Intentamos entender lo que está pasando, leer entre líneas como hacíamos antes. Pero cansa andar todo el tiempo intentando descubrir «qué nos quieren vender hoy», aceptar que desde el Gobierno se empeñen en volver al viejo truco de dividirnos entre buenos y demócratas (los más o menos de izquierda) o malos y fachas (la derecha en su totalidad). Mientras eso sucede, los anuncios de nuevos impuestos para los ricos, sus empresas y sus yates, continúan teniendo algunos fans. «Más transporte público y menos Lamborghini», explicó Pedro Sánchez tras anunciar su última subida de impuestos. ¿Cuántos lamborghinis hay en España? Alrededor de 260. En la última década, se matricularon unos 26 por año. Poco ingresarán con ellos.
«Si los políticos no cumplen con su deber, los españoles acabarán desconfiando de la política»
Si los políticos no cumplen con su deber, perdiéndose en sectarismos, enchufes de familiares y gastos innecesarios, los españoles acabarán, como ha pasado en Estados Unidos, desconfiando de la política clásica. Votarán al distinto, al que promete la grandeza nacional, al populista, y, sobre todo, al que baje precios e impuestos. Antes de depositar su papeleta, los más mayores se acordarán de la frase de un conocido spot de los sesenta que acababa diciendo: «A mí plin, yo duermo en Pikolín».

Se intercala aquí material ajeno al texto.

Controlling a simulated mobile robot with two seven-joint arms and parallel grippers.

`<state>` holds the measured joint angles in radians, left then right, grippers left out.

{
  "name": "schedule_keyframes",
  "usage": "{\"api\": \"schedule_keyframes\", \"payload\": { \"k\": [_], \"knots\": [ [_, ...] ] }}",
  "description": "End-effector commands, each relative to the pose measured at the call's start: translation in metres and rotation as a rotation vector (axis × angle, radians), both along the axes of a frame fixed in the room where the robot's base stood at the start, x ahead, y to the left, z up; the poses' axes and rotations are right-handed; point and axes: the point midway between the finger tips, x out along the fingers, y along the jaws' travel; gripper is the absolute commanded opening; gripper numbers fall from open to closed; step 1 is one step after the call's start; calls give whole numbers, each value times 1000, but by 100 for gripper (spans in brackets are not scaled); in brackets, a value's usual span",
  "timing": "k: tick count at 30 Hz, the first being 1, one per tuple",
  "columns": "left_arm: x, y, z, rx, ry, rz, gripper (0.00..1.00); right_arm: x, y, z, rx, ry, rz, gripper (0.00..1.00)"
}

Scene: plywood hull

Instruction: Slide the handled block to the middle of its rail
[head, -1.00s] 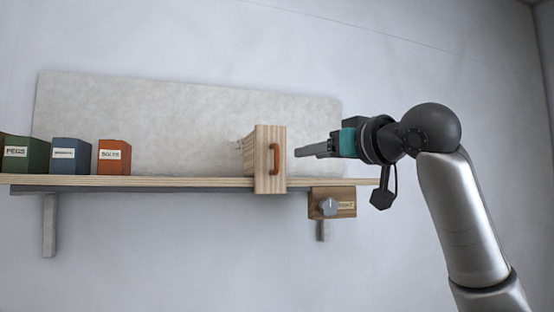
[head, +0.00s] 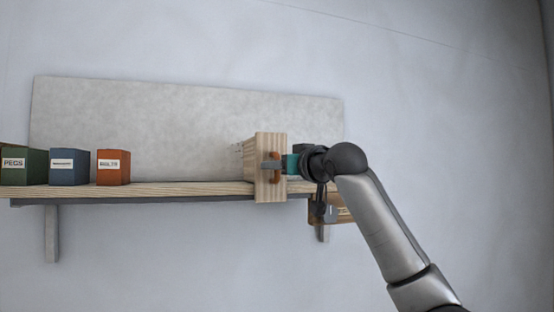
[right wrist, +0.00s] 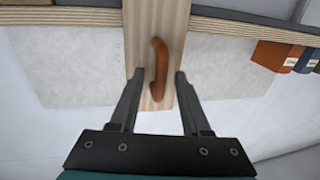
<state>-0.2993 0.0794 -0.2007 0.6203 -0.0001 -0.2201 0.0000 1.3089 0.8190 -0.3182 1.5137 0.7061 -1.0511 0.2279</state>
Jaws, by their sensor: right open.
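The handled block (head: 266,144) is a pale wooden upright on the shelf rail (head: 190,189), right of the shelf's middle. It carries an orange-brown handle (head: 276,178) on its front. My right gripper (head: 268,166) is at the handle in the head view, coming from the right. In the right wrist view the two fingers (right wrist: 153,90) are apart, one on each side of the handle (right wrist: 158,68), with gaps showing. The block (right wrist: 150,25) stands behind the handle there. The gripper is open and holds nothing. My left gripper is not in view.
Green (head: 22,167), blue (head: 70,167) and orange (head: 113,168) labelled boxes stand at the left on the shelf. The shelf between the orange box and the block is clear. A wooden box with a knob (head: 330,212), partly hidden by my arm, hangs below right.

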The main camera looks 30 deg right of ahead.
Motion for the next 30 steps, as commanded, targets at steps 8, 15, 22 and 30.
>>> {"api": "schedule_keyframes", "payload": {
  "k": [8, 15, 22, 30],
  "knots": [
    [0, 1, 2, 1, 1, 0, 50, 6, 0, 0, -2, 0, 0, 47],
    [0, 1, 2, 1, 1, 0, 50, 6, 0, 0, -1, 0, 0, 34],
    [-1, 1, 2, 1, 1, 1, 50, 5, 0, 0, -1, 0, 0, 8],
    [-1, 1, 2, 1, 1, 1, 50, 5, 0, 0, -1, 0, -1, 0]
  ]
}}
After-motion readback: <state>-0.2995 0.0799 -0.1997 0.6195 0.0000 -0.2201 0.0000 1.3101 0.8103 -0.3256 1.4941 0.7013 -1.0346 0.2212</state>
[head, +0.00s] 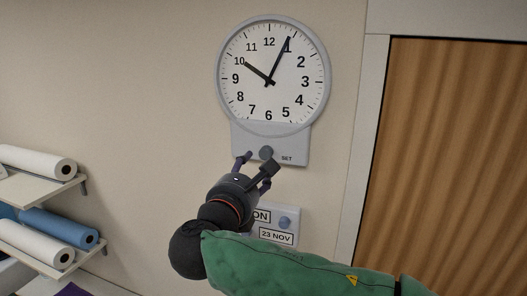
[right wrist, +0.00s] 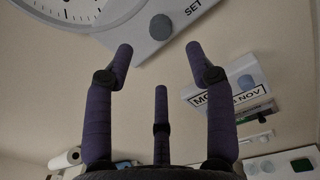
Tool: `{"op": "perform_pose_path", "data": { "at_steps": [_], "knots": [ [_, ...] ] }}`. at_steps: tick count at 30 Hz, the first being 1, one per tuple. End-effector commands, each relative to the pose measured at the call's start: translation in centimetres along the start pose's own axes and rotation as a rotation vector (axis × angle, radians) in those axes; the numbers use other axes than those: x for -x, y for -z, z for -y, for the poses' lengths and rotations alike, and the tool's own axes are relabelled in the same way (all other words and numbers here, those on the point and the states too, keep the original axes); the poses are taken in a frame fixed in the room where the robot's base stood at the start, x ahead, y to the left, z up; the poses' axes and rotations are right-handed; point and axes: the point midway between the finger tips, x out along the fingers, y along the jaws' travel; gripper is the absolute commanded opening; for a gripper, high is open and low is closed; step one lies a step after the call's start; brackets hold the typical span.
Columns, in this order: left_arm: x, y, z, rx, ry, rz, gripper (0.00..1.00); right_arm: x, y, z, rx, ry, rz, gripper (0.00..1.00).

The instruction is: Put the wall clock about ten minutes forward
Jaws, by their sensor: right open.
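The round white wall clock (head: 285,95) has a grey rim and hangs on the wall. Its short thick hand points near 10 and its long hand near 1. Below it is a grey panel (head: 296,140) marked SET with a round grey knob (head: 265,153); in the right wrist view the knob (right wrist: 160,27) shows beyond the fingertips. My right gripper (head: 258,165) is open and empty just below the knob, its purple fingers spread. In the right wrist view a clear gap shows around the knob; whether any finger touches it cannot be told. My left gripper is not in view.
A date panel (head: 287,212) reading 23 NOV, with its own knob (head: 284,222), is just below, partly behind my right arm. Shelves (head: 35,183) with white and blue rolls are at left. A wooden door (head: 455,150) is at right. The wall left of the clock is clear.

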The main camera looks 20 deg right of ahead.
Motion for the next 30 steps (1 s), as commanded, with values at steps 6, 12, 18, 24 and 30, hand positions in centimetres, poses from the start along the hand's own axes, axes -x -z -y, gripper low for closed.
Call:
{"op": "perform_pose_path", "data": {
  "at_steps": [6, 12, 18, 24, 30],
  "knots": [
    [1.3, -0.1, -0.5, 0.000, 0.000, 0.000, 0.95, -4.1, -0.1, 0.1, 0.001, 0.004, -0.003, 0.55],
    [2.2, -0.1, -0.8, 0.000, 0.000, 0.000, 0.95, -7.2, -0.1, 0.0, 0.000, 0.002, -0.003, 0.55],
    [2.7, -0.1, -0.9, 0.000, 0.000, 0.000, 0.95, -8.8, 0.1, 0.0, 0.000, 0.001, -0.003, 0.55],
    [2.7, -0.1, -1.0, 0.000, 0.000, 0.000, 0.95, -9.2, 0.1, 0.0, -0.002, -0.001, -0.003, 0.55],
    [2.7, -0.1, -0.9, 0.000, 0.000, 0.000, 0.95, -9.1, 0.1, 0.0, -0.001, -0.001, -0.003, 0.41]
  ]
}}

Creo, como decía el PSOE en 2004, que «merecemos una España mejor». Después del desastre vivido, de los pactos con el independentismo y de la dificultad que existe para aprobar presupuestos sin hacer absurdas concesiones, los españoles deberían tener la oportunidad de volver a votar a gente que cumpla lo que promete. Sin pagar de nuevo, porque el dinero de nuestros impuestos, a menudo, se va por las alcantarillas. Y no vuelve.